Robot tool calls
________

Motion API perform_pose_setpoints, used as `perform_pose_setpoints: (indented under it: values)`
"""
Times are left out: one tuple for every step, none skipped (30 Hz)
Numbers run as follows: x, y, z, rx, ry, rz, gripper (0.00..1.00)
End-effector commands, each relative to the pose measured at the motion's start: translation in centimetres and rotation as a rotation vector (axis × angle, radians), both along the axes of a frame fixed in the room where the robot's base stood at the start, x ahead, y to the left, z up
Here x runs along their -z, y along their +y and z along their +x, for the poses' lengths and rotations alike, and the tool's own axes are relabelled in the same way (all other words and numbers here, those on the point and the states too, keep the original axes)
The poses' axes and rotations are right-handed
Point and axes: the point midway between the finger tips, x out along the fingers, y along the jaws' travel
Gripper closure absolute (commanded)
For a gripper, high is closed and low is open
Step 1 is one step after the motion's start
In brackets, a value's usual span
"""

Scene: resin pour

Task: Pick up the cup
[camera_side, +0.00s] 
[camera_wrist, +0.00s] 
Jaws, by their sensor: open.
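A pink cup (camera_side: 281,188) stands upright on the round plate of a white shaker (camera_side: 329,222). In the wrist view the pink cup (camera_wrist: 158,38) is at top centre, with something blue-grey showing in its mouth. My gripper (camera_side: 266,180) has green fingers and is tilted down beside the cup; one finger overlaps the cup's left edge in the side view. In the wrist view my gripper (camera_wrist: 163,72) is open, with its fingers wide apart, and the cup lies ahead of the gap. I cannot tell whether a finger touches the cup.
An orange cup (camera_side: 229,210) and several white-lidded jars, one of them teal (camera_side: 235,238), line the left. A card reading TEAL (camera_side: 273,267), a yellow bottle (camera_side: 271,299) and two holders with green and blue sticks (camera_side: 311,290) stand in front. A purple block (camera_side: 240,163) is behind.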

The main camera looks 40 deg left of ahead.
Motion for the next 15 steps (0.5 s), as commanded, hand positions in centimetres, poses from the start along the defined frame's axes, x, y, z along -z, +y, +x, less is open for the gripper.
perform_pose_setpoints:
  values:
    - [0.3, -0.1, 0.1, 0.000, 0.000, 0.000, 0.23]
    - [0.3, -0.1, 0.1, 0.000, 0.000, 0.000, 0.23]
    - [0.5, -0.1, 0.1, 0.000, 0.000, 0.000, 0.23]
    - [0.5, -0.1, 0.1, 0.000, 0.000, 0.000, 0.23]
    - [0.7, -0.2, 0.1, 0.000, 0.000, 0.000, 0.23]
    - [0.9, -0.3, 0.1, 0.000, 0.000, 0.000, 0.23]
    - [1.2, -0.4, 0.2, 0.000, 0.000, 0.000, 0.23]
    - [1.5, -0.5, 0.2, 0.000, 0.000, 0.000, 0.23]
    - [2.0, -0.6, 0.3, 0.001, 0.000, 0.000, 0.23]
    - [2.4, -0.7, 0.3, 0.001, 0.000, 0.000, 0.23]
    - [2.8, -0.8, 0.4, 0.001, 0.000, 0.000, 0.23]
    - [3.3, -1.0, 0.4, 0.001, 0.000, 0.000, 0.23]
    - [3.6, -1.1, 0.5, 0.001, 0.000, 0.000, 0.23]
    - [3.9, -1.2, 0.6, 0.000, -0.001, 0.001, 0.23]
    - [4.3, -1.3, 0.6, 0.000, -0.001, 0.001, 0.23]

________

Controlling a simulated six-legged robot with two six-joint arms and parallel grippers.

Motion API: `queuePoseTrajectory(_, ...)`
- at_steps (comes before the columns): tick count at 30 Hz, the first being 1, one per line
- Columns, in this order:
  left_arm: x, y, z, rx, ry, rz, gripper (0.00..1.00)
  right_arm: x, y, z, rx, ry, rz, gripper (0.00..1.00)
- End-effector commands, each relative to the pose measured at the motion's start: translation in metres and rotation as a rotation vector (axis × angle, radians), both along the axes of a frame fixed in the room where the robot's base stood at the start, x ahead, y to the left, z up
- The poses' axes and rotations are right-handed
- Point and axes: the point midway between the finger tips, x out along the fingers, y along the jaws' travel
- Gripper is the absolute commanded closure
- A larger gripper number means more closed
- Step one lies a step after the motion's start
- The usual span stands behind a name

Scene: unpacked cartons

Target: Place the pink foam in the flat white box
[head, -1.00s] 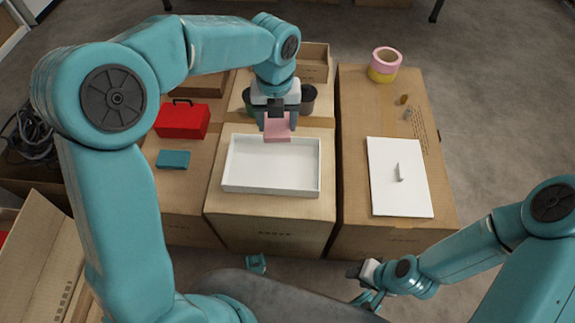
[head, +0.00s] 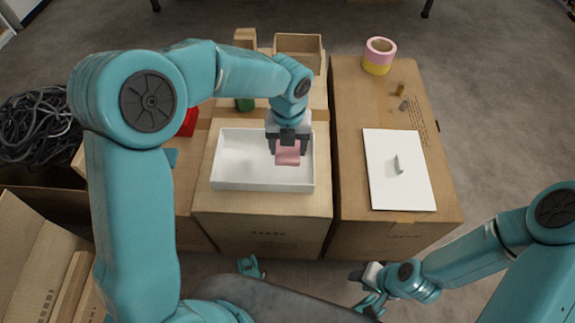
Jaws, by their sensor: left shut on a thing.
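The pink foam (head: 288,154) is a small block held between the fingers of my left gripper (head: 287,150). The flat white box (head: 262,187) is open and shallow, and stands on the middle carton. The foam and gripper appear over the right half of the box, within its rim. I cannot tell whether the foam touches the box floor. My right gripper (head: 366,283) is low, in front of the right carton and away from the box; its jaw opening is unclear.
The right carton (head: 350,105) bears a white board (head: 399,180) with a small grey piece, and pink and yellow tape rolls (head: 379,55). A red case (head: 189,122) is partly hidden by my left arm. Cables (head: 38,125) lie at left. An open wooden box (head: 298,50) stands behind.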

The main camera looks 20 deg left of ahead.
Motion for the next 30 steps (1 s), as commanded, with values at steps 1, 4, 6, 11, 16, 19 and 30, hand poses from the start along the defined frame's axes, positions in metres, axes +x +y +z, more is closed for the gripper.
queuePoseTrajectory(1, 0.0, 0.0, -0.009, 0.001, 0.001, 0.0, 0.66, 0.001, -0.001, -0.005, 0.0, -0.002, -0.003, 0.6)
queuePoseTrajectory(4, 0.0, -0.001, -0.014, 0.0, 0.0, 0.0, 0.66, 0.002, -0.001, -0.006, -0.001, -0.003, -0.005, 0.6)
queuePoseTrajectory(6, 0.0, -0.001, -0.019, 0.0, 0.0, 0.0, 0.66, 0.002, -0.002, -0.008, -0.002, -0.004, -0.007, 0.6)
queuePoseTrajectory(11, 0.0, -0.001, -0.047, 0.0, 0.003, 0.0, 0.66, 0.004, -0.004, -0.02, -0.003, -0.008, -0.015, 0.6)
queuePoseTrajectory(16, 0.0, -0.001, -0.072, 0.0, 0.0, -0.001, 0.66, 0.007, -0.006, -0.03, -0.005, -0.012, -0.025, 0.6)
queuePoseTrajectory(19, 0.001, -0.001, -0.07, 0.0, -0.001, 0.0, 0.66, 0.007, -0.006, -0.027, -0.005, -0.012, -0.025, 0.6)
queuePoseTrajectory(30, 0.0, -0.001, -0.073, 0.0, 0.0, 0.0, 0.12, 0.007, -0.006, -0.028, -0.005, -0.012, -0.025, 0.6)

________

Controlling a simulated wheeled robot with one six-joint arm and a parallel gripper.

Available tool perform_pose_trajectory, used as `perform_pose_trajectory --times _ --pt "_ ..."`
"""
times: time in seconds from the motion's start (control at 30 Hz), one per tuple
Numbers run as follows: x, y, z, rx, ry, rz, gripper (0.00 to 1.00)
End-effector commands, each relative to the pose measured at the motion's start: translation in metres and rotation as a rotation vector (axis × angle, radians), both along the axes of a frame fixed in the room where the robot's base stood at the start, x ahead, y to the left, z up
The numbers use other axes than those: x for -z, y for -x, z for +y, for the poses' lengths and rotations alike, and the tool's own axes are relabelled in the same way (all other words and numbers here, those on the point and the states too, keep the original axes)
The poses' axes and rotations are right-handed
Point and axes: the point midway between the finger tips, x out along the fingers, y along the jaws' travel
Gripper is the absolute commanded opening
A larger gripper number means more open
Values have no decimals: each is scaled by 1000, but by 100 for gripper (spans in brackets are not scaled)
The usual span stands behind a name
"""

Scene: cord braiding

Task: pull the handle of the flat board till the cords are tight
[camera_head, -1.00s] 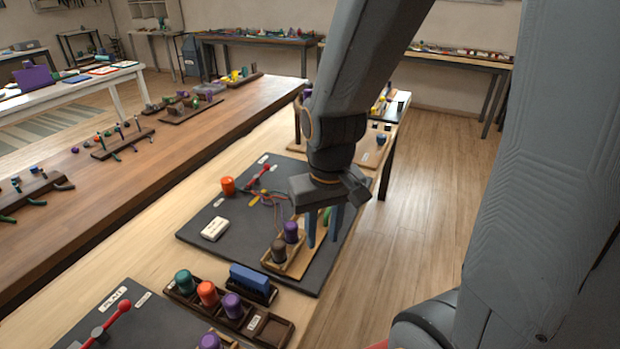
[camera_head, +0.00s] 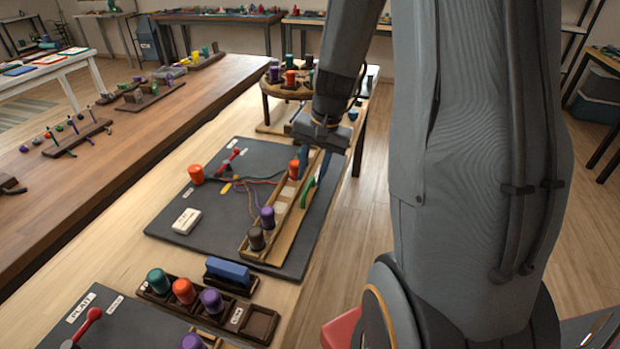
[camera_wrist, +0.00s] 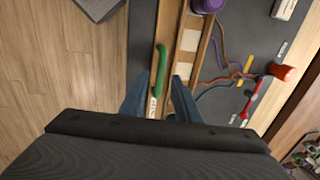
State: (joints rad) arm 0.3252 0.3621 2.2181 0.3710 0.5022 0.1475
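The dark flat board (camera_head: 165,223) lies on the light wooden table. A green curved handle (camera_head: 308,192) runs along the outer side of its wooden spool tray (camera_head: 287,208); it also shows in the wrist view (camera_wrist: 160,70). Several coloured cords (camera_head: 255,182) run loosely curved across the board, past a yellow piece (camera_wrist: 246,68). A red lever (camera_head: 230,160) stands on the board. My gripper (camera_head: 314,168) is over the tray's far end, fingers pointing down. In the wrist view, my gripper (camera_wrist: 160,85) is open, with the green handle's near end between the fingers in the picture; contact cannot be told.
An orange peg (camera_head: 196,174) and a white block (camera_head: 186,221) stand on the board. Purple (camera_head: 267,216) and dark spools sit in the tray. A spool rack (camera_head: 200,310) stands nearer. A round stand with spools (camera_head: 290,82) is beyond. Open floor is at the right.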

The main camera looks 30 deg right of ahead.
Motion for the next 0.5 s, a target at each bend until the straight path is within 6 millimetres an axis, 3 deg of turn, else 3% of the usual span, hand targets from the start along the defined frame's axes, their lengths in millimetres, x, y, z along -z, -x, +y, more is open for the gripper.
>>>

________

▸ **Problem**: From the records above, repeat exactly the lines from the one with "Motion API perform_pose_setpoints, used" through the one with "The main camera looks 40 deg left of ahead.", both included.

▸ **Task result**:
Motion API perform_pose_setpoints, used as `perform_pose_setpoints: (indented under it: values)`
"""
Times are left out: one tuple for every step, none skipped (30 Hz)
Numbers run as follows: x, y, z, rx, ry, rz, gripper (0.00..1.00)
End-effector commands, each relative to the pose measured at the motion's start: translation in centimetres and rotation as a rotation vector (axis × angle, radians), both along the axes of a frame fixed in the room where the robot's base stood at the start, x ahead, y to the left, z up
Here x runs along their -z, y along their +y and z along their +x, for the poses' lengths and rotations alike, and the tool's own axes are relabelled in the same way (all other words and numbers here, those on the point and the states too, keep the original axes)
The poses' axes and rotations are right-handed
Point and axes: the point midway between the finger tips, x out along the fingers, y along the jaws' travel
Gripper closure absolute (commanded)
For a gripper, high is closed and low is open
Step 1 is one step after the motion's start
In brackets, a value's usual span
"""

Scene: resin pour

Task: Pick up the cup
[camera_side, +0.00s] 
[camera_wrist, +0.00s] 
Jaws, by their sensor: open.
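A pink cup (camera_side: 281,188) stands upright on the round plate of a white shaker (camera_side: 329,222). In the wrist view the pink cup (camera_wrist: 158,38) is at top centre, with something blue-grey showing in its mouth. My gripper (camera_side: 266,180) has green fingers and is tilted down beside the cup; one finger overlaps the cup's left edge in the side view. In the wrist view my gripper (camera_wrist: 163,72) is open, with its fingers wide apart, and the cup lies ahead of the gap. I cannot tell whether a finger touches the cup.
An orange cup (camera_side: 229,210) and several white-lidded jars, one of them teal (camera_side: 235,238), line the left. A card reading TEAL (camera_side: 273,267), a yellow bottle (camera_side: 271,299) and two holders with green and blue sticks (camera_side: 311,290) stand in front. A purple block (camera_side: 240,163) is behind.

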The main camera looks 40 deg left of ahead.

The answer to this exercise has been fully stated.